▼▼▼

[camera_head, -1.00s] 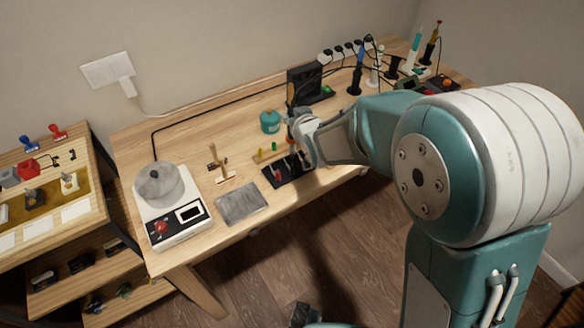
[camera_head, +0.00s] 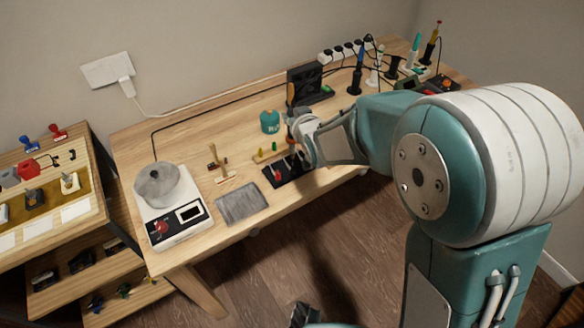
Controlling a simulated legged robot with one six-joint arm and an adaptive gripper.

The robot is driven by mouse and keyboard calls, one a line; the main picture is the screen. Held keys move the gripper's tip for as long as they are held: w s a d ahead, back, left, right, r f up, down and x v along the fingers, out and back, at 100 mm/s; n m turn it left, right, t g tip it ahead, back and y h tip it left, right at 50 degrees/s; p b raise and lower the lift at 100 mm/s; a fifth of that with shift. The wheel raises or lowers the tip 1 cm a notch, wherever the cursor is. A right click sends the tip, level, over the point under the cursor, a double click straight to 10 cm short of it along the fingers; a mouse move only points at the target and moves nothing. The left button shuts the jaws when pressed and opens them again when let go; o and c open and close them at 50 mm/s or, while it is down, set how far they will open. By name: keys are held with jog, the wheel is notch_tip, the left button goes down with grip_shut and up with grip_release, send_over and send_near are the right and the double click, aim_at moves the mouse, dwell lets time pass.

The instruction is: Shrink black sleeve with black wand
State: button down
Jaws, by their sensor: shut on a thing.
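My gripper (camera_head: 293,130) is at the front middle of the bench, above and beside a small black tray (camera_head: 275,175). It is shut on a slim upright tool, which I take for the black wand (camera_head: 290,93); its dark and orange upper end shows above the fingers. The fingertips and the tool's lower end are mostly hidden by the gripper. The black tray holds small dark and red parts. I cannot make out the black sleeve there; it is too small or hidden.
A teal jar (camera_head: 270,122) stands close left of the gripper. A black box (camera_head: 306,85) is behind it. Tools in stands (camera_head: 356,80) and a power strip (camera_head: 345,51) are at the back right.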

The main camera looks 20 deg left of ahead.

▲▲▲

Given problem: Everything from the line with "[camera_head, +0.00s]" down to the line with "Controlling a simulated" in the data above should be copied exactly, with both end lines kept and the pictures left out.

The response:
[camera_head, +0.00s] 
Controlling a simulated legged robot with one six-joint arm and an adaptive gripper.

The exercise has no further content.